A block of data:

════════

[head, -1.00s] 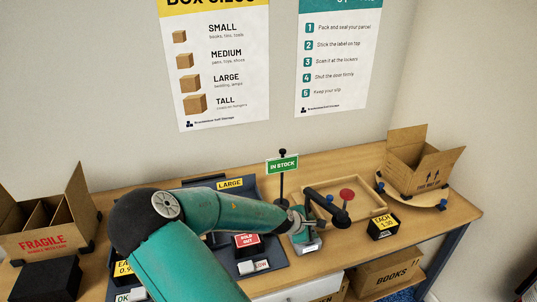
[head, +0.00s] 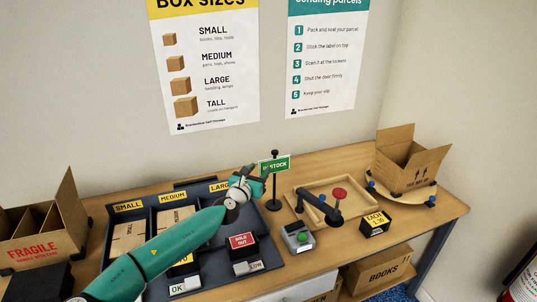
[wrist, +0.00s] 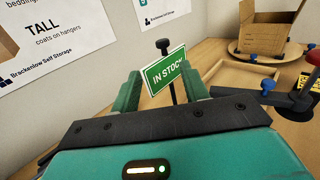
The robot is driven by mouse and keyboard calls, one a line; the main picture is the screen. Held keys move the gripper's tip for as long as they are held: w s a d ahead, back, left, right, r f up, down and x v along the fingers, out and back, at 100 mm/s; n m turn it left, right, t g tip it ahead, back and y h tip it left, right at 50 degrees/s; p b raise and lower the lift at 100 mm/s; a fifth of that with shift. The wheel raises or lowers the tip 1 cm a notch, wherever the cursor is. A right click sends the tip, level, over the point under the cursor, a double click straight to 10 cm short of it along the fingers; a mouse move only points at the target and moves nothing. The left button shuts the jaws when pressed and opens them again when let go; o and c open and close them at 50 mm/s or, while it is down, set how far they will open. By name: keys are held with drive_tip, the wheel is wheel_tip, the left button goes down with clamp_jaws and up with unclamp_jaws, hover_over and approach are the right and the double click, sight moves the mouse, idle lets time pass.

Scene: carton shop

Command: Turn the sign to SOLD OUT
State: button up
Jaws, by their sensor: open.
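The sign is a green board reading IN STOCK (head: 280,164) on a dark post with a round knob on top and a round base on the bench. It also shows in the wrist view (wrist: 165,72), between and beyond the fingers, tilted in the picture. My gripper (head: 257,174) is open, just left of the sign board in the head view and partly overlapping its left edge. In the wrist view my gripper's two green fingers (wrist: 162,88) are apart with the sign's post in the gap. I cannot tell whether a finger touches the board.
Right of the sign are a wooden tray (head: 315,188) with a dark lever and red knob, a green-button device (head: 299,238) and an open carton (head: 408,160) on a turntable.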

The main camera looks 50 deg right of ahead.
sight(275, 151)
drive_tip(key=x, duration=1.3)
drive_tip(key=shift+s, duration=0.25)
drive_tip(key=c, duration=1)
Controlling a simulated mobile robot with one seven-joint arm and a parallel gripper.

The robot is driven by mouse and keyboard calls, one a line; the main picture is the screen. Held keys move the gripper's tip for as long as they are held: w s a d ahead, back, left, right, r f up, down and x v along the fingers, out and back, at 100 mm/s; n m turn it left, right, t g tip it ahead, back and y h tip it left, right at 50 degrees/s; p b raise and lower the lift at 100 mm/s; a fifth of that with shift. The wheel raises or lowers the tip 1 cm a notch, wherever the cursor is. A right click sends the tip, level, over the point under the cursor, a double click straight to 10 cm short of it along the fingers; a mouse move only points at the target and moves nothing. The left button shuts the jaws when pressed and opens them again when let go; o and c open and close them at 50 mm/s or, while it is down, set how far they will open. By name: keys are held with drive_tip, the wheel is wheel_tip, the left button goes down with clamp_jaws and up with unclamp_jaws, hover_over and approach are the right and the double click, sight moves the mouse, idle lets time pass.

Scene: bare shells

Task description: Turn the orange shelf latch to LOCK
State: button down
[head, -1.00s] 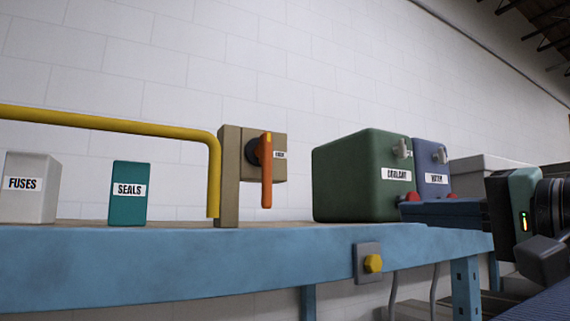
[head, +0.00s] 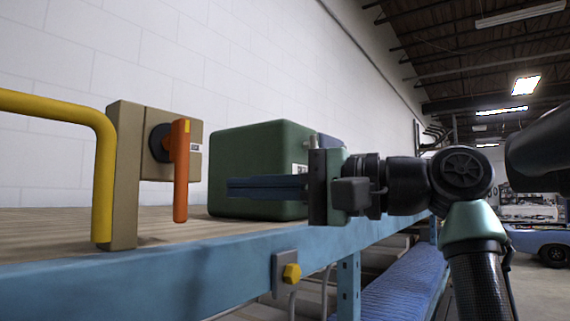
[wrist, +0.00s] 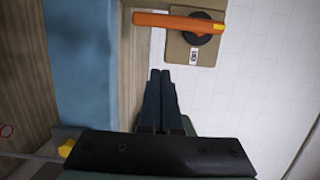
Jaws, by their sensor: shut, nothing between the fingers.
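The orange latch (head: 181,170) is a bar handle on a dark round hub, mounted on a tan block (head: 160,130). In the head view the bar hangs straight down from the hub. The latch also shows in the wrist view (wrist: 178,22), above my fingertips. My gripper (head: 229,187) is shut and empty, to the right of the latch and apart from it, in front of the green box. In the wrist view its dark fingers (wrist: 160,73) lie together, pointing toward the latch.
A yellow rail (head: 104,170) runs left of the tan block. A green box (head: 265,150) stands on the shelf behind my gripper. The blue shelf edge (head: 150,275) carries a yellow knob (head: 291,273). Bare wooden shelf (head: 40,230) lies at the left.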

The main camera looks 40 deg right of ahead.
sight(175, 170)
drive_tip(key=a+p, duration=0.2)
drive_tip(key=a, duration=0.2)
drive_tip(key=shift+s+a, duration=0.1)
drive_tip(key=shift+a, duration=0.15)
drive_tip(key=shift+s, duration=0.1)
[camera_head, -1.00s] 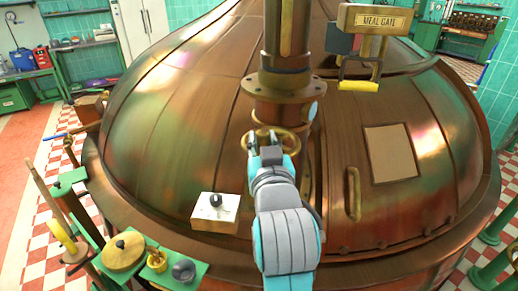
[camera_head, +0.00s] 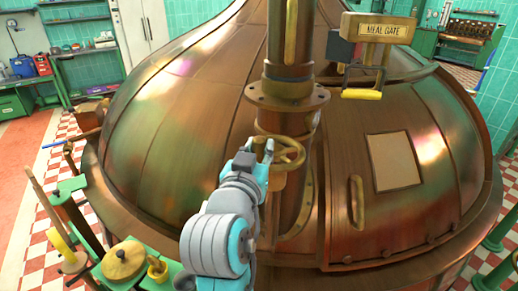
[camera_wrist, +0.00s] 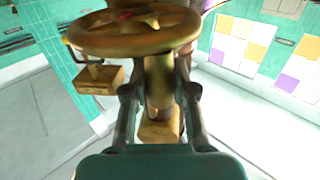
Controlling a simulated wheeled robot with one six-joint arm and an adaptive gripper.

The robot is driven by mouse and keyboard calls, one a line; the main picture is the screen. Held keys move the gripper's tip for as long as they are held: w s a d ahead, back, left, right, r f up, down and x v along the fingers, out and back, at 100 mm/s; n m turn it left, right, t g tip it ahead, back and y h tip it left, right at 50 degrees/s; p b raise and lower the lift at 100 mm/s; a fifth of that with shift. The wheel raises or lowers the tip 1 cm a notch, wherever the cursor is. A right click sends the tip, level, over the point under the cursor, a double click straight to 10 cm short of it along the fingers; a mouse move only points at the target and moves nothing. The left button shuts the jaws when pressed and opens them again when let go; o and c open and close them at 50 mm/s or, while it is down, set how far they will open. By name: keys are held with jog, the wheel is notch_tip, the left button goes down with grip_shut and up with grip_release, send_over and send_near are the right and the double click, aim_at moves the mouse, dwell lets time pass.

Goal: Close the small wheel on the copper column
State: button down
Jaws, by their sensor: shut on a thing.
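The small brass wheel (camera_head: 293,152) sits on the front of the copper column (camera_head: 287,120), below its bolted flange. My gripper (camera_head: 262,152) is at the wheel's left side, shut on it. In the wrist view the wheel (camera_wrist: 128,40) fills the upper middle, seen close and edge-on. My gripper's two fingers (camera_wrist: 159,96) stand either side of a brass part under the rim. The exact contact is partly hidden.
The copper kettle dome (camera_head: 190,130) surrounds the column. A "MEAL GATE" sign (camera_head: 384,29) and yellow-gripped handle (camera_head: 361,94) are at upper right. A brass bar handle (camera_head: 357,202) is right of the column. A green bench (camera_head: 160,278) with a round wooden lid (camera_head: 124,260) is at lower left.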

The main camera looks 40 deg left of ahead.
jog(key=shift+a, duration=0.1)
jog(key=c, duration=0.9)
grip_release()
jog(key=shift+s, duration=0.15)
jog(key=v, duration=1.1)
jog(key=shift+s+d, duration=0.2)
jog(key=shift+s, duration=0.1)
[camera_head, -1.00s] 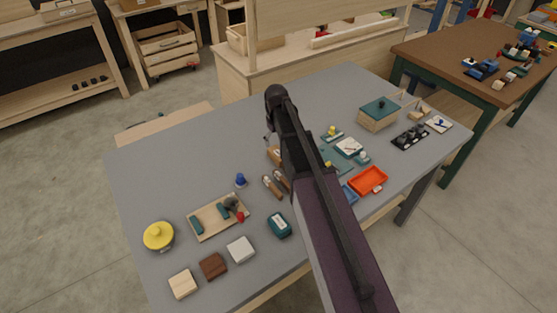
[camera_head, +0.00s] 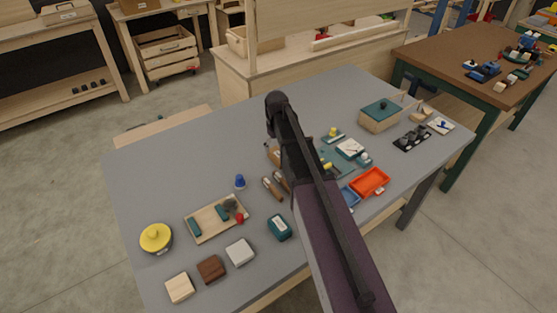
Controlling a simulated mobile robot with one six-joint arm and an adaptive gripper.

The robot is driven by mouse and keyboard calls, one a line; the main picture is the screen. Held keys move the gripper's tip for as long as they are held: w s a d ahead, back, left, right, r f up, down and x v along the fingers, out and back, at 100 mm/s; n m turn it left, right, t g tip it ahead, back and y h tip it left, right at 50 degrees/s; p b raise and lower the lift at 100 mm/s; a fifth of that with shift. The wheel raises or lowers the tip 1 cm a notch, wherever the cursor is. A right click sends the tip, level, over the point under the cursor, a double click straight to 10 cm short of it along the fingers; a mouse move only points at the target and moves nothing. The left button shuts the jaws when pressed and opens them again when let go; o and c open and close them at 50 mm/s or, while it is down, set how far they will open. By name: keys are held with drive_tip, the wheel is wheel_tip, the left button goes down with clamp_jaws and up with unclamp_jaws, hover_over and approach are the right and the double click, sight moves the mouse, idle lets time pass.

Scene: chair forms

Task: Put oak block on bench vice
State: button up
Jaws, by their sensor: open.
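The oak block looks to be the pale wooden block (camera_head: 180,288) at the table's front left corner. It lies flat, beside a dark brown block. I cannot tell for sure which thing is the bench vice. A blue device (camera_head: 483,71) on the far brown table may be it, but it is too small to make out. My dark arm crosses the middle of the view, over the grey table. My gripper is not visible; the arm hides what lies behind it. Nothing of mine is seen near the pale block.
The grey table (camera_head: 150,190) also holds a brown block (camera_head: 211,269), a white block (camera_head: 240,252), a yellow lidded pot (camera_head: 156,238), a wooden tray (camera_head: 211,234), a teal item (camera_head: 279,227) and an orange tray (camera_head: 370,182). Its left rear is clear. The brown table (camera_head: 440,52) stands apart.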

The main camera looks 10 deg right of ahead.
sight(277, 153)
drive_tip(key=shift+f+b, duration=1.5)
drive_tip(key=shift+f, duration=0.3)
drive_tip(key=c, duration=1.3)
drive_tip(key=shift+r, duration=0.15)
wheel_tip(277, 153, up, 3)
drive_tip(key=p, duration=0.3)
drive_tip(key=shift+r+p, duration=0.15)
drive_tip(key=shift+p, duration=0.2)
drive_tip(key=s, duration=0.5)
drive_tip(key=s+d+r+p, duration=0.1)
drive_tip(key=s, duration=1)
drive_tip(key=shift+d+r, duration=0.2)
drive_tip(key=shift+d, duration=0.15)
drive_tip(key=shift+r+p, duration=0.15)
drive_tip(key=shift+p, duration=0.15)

════════

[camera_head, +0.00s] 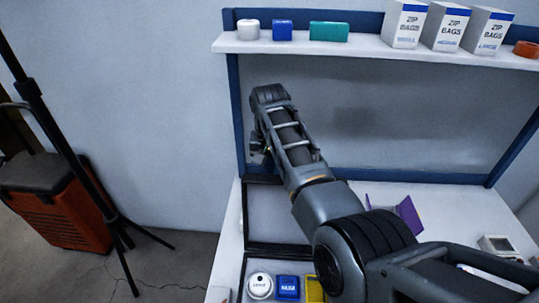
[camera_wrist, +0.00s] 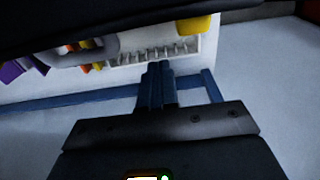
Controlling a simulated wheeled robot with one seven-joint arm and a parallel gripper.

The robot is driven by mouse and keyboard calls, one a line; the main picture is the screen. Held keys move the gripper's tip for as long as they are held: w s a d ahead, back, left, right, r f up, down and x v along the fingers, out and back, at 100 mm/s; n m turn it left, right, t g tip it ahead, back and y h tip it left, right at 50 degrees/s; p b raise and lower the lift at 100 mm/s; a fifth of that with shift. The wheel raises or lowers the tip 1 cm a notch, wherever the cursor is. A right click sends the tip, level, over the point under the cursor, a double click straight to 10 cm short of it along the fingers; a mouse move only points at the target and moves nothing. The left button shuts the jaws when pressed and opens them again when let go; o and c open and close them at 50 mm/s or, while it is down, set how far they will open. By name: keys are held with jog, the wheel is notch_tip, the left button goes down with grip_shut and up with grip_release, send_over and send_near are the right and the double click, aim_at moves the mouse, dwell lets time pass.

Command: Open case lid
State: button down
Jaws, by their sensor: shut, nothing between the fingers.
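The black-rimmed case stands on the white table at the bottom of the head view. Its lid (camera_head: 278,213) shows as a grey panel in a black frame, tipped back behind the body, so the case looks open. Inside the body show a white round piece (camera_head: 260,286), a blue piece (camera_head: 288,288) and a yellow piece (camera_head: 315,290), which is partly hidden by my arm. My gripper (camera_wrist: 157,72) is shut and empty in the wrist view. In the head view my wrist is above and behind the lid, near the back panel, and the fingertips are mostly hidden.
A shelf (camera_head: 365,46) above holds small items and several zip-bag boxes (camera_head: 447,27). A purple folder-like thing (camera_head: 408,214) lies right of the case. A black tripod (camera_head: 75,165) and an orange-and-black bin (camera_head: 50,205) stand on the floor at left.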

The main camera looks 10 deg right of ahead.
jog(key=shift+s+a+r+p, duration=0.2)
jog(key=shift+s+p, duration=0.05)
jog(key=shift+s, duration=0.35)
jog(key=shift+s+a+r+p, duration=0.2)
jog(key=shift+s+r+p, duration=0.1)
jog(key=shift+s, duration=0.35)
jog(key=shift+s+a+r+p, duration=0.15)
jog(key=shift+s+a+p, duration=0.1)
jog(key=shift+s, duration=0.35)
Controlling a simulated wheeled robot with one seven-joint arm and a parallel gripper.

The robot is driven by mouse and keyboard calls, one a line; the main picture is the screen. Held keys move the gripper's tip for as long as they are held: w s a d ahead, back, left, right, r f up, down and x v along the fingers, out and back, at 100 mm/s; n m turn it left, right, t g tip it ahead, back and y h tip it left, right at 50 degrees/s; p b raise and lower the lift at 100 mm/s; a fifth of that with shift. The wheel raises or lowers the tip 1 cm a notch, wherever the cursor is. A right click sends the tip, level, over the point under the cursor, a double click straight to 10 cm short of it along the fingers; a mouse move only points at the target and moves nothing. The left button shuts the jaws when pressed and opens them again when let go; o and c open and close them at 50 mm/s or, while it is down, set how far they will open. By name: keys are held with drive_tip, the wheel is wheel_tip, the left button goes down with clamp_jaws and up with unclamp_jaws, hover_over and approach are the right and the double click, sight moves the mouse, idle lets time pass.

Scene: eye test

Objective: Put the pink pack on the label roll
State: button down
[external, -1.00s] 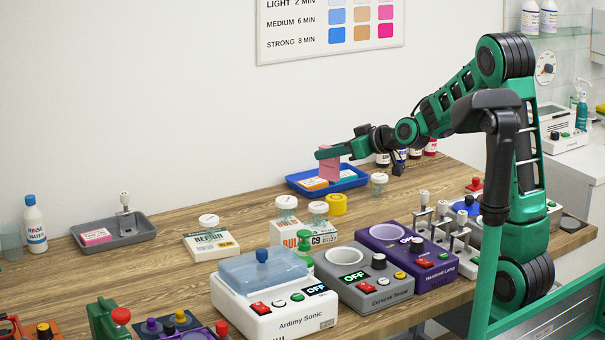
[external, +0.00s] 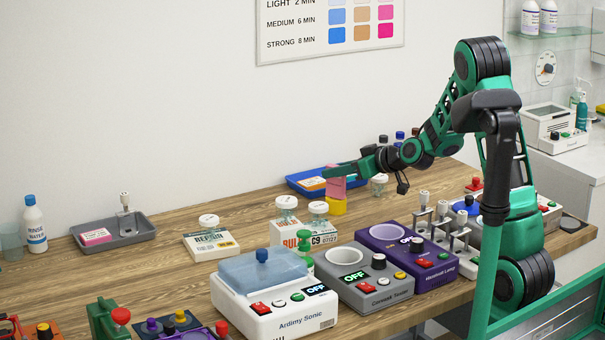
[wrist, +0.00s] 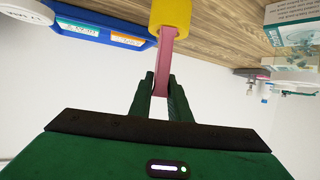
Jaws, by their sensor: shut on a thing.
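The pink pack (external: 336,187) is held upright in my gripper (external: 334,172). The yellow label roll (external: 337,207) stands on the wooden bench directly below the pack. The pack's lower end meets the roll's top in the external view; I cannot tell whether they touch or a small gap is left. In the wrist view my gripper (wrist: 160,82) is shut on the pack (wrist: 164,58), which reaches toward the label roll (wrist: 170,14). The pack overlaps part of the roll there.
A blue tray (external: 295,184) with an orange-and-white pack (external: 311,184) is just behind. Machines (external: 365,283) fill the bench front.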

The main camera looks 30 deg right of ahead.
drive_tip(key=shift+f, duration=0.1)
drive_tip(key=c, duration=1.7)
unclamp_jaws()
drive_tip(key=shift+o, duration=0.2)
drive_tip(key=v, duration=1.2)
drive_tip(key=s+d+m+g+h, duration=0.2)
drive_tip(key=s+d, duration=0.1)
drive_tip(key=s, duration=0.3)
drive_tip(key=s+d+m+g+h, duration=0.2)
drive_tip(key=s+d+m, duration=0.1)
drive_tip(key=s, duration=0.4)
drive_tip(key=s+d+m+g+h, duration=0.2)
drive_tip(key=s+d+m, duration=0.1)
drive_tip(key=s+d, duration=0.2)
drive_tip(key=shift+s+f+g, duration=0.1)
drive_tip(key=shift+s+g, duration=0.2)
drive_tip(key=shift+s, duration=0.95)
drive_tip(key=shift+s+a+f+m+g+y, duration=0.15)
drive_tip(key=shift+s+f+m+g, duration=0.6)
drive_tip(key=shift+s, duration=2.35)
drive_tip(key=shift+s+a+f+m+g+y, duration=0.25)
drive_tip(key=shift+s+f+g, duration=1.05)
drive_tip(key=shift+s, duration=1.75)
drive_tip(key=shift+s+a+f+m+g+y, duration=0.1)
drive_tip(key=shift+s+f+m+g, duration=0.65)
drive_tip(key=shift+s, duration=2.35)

════════

What to produce: Scan the entries above for the word "mobile" and collect each line holding it.

Reply:
Controlling a simulated mobile robot with one seven-joint arm and a parallel gripper.
Controlling a simulated mobile robot with one six-joint arm and an adaptive gripper.

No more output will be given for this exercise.